Também lembrou de outras iniciativas em curso, como escola sem partido e homeschooling (ensino domiciliar), que mudam no formato mas têm o conteúdo parecido. “Precisamos reafirmar democracia em todos os lugares, porque aqui tem defesa da escola cívico-militar de quem, por exemplo, vota no Congresso Nacional ou na Assembleia Legislativa políticas contra a educação, que retiram verbas, que não pagam o piso, que massacram tanto os educadores quanto os educandos. É muito fácil fazer o discurso do civismo quando, na prática, na primeira oportunidade, atacam a escola pública, os seus trabalhadores e aqueles que dependem, que têm só no serviço público da educação a oportunidade social de desenvolvimento pessoal”, frisou.
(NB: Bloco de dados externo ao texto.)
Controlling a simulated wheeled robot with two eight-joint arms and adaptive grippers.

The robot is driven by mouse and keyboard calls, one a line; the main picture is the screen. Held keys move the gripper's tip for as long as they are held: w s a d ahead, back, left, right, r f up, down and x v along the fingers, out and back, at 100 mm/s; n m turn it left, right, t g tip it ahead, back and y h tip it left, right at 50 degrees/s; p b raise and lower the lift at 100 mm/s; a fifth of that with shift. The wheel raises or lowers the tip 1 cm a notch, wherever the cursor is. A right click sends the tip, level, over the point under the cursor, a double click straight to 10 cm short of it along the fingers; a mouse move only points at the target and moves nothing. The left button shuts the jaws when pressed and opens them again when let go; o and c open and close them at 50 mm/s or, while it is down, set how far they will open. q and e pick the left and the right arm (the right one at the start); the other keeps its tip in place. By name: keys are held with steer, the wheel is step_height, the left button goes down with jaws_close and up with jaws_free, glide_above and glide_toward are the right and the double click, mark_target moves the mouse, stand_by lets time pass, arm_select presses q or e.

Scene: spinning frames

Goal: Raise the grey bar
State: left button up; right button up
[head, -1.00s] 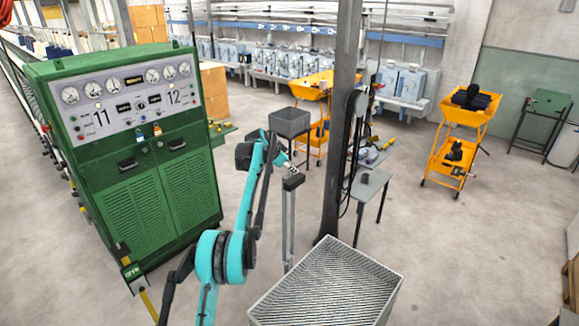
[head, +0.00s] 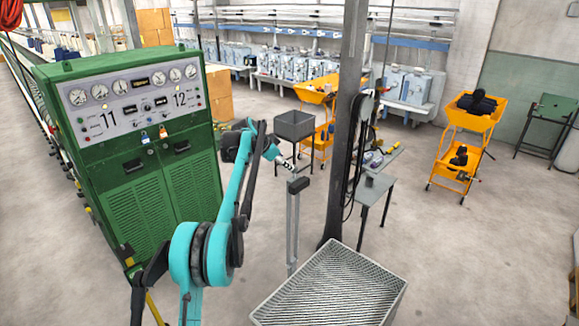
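A grey bar (head: 293,228) stands upright on a slim post in the middle of the head view, with a dark block (head: 299,184) across its top. My left arm comes in from the lower left and bends over. My left gripper (head: 288,164) is just above and left of the dark block, with a small gap seeming to lie between them. Its fingers are too small to tell whether they are open or shut. My right gripper is not in view.
A grey mesh-bottomed crate (head: 396,283) is close in front, right of the bar. A dark pillar (head: 343,130) stands behind it. A green control cabinet (head: 150,190) is at left. Orange trolleys (head: 466,118) and a grey table (head: 372,188) stand farther back. Open floor lies to the right.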

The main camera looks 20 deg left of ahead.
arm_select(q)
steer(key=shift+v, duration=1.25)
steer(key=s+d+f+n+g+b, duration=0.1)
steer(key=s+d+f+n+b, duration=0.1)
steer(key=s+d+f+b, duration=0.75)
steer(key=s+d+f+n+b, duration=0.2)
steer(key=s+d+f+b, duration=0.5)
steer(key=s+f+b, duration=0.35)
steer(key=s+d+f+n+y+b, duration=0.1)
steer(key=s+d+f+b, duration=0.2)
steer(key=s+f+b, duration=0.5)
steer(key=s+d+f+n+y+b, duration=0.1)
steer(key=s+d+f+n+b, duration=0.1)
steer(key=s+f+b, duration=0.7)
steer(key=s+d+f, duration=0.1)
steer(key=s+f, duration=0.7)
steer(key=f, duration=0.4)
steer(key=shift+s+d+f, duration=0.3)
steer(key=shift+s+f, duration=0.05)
O coordenador estadual das escolas cívico-militares, Marcelo Borella, disse que se o programa fosse mesmo inconstitucional, o debate não seria no âmbito da audiência no estado, mas em nível nacional. Afirmou que o projeto encontra respaldo na Constituição Federal brasileira, apontado o artigo 206. Segundo ele, o inciso III respalda amplamente a implementação deste modelo, pois diz que o ensino será ministrado com base nos princípios do pluralismo de ideias e de concepções pedagógicas, com coexistência de instituições públicas e privadas.
Segundo ele, os maiores índices de desenvolvimento da educação básica (IDEBs) estão nas escolas militares. Sobre o projeto, disse que não é militarização das escolas. "O brigadiano está lá com a sua função de monitoria. Ele não precisa ser um pedagogo para ser monitor, se ele fosse dar aula sim", apontou.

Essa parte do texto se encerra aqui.